In a new study published in the journal Science Advances on March 7, Manoochehr Shirzaei at Arizona State University and Roland Bürgmann at the University of California, Berkeley show that major portions of San Francisco Bay’s shoreline are sinking faster than the sea is rising.
The increased risk of serious flooding could mean billions of dollars in damages in the coming decades as sea level rise continues due to climate change. In the San Francisco Bay Area, sea level rise alone could inundate an area between 50 and 410 square kilometers (19 to 158 square miles) by 2100.
Of course, these calculations are dependent on how much action is taken now to mitigate the effects of sea level rise and on how fast the polar ice caps are melting, say the authors.
It’s called subsidence – the land is sinking
Much of the infrastructure along the Bay’s shoreline was built on mud that compacts over time, lending some stability. This land is sinking at a rate of about 2.0 millimeters a year, about the thickness of a nickel. But other areas aren’t so lucky.

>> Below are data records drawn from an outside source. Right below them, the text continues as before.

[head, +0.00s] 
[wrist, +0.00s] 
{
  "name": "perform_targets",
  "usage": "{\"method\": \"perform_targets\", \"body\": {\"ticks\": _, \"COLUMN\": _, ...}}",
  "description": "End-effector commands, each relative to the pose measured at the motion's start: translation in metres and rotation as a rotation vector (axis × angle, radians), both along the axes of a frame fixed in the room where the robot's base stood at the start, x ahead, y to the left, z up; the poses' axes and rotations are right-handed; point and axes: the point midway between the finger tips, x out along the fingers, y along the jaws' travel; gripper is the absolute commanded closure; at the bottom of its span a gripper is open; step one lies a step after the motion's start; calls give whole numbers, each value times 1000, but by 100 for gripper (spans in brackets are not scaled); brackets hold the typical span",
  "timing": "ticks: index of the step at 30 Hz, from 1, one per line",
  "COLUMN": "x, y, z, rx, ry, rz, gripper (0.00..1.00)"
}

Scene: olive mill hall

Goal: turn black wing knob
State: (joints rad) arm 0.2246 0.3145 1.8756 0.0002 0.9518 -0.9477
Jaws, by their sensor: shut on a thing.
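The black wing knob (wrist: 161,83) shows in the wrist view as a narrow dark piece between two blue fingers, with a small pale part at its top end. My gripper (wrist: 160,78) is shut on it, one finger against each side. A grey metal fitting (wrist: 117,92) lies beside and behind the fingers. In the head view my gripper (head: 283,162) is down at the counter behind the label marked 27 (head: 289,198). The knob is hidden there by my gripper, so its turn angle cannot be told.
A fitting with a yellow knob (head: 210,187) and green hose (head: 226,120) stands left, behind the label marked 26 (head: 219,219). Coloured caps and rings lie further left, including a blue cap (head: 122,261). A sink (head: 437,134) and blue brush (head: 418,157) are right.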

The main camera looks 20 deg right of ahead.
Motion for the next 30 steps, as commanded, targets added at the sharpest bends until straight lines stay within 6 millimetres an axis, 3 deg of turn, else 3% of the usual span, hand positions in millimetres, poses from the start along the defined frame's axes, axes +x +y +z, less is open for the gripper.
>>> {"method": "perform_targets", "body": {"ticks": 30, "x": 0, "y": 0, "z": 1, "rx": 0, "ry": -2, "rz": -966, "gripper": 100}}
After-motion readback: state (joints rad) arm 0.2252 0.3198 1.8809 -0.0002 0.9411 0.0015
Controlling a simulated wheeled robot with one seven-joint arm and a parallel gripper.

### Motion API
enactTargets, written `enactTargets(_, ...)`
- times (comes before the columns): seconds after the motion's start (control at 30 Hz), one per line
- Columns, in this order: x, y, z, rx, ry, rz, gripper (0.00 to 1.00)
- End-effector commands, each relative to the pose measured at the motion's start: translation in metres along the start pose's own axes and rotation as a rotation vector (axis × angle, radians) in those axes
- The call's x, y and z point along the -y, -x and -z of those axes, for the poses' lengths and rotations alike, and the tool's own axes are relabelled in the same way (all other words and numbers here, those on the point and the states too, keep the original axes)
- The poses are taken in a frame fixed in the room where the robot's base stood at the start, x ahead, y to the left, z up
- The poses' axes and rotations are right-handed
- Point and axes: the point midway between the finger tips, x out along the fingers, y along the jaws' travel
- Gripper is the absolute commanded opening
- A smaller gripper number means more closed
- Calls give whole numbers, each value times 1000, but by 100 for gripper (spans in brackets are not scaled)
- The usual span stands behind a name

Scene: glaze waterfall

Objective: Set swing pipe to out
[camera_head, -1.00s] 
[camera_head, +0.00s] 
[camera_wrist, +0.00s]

Prominent areas, like San Francisco International Airport, Treasure Island, and Foster City were built on fill that was not densely compacted – like sand, gravel, garbage and other debris. These areas are sinking at a much faster rate, about 10 millimeters, or nearly half an inch a year.
Sea level rise is climbing at a rate of up to 3.0 millimeters per year. And according to the study, the risk of being underwater in some of these areas is not generations away but is much closer.
UC Berkeley Professor of Geophysics Roland Burgmann said, “These areas are more susceptible to sinking because they’re built on landfill that is compacting, water is being squeezed out of the rock, and that is and that continues for many, many decades.”
Basically, the Bay Area is not prepared for this. “This is a big problem in the Bay Area, Quite a few of these areas are developed. In terms of long-term planning, it’s a huge problem.”
How the study was done
Flood risk maps provided by the Federal Emergency Management Agency (FEMA) along with synthetic aperture radar interferometric measurements and global navigation satellite system data were used to come up with the subsidence rates.
However, the FEMA maps estimating 100-year inundation hazards were solely based on the projection of sea level rise from various emission scenarios, and they underestimate the area at risk of flooding by 3.7 to 90.9 percent, compared with revised maps that account for the contribution of local land subsidence.
And adding land subsidence to the equation changes the figures a great deal. The study reports that “Given ongoing land subsidence, we project that an area of 125 to 429 km2 will be vulnerable to inundation, as opposed to 51 to 413 km2 considering sea level rise alone.”
“There is no permanent solution to this problem,” Shirzaei, one of the paper’s authors told Wired. “The forces are immense, it’s a very powerful process, the cost of really dealing with it is huge, and it requires long-term planning. I’m not so sure there’s a good way to avoid it.”